Stated task:
Reproduce all of the data below without alteration; exclude every picture.

Given data:
════════════════

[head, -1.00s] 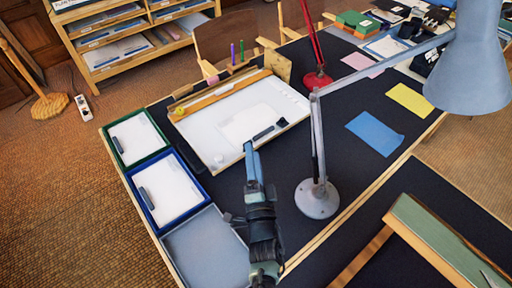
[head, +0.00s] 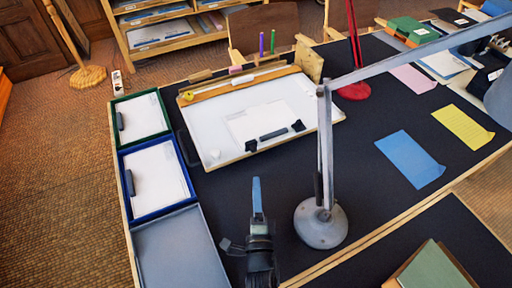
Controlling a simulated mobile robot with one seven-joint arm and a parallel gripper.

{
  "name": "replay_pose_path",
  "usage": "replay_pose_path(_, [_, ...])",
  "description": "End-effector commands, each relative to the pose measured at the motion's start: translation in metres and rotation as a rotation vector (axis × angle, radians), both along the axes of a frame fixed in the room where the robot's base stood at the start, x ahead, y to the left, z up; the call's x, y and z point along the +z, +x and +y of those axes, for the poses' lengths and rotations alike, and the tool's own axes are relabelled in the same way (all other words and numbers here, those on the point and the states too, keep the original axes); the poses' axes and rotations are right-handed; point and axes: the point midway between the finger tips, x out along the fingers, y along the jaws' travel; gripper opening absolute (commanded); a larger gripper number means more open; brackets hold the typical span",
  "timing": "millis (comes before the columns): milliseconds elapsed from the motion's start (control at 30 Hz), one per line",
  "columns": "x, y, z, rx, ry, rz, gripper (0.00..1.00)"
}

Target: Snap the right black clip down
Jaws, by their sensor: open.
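The right black clip (head: 298,126) sits at the right end of a dark grey bar (head: 273,134) on the white drafting board (head: 215,130). The left black clip (head: 251,145) is at the bar's other end, near the board's front edge. Whether either clip is raised or flat is too small to tell. A paper sheet (head: 262,117) lies on the board behind the bar. My gripper (head: 257,184) is open and empty, seen nearly edge-on with a blue finger. In the picture it is in front of the board, below and left of the right clip, apart from it.
A grey lamp base (head: 320,223) and its upright post stand right of my gripper. Green (head: 141,117), blue (head: 156,178) and grey (head: 173,250) trays line the left edge. Blue (head: 410,159) and yellow (head: 462,128) sheets lie right.

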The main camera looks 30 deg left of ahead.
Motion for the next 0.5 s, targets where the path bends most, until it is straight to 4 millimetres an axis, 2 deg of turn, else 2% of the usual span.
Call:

════════════════

Exercise solution:
[head, -1.00s] 
[head, +0.00s] 
Controlling a simulated mobile robot with one seven-joint arm and a parallel gripper.

{
  "name": "replay_pose_path",
  "usage": "replay_pose_path(_, [_, ...])",
  "description": "End-effector commands, each relative to the pose measured at the motion's start: translation in metres and rotation as a rotation vector (axis × angle, radians), both along the axes of a frame fixed in the room where the robot's base stood at the start, x ahead, y to the left, z up; the call's x, y and z point along the +z, +x and +y of those axes, for the poses' lengths and rotations alike, and the tool's own axes are relabelled in the same way (all other words and numbers here, those on the point and the states too, keep the original axes); the poses' axes and rotations are right-handed; point and axes: the point midway between the finger tips, x out along the fingers, y along the jaws' travel; gripper opening absolute (commanded); a larger gripper number means more open; brackets hold the typical span",
  "timing": "millis (comes before the columns): milliseconds elapsed from the motion's start (control at 30 Hz), one per line",
  "columns": "x, y, z, rx, ry, rz, gripper (0.00..1.00)"
}

Target: Snap the right black clip down
Jaws, by their sensor: open.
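The right black clip (head: 298,126) sits at the right end of a dark grey bar (head: 273,134) on the white drafting board (head: 215,130). The left black clip (head: 251,145) is at the bar's other end, near the board's front edge. Whether either clip is raised or flat is too small to tell. A paper sheet (head: 262,117) lies on the board behind the bar. My gripper (head: 257,184) is open and empty, seen nearly edge-on with a blue finger. In the picture it is in front of the board, below and left of the right clip, apart from it.
A grey lamp base (head: 320,223) and its upright post stand right of my gripper. Green (head: 141,117), blue (head: 156,178) and grey (head: 173,250) trays line the left edge. Blue (head: 410,159) and yellow (head: 462,128) sheets lie right.

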The main camera looks 30 deg left of ahead.
Motion for the next 0.5 s, targets where the path bends most, until it is straight to 4 millimetres an axis, 2 deg of turn, else 2% of the usual span.
Call:

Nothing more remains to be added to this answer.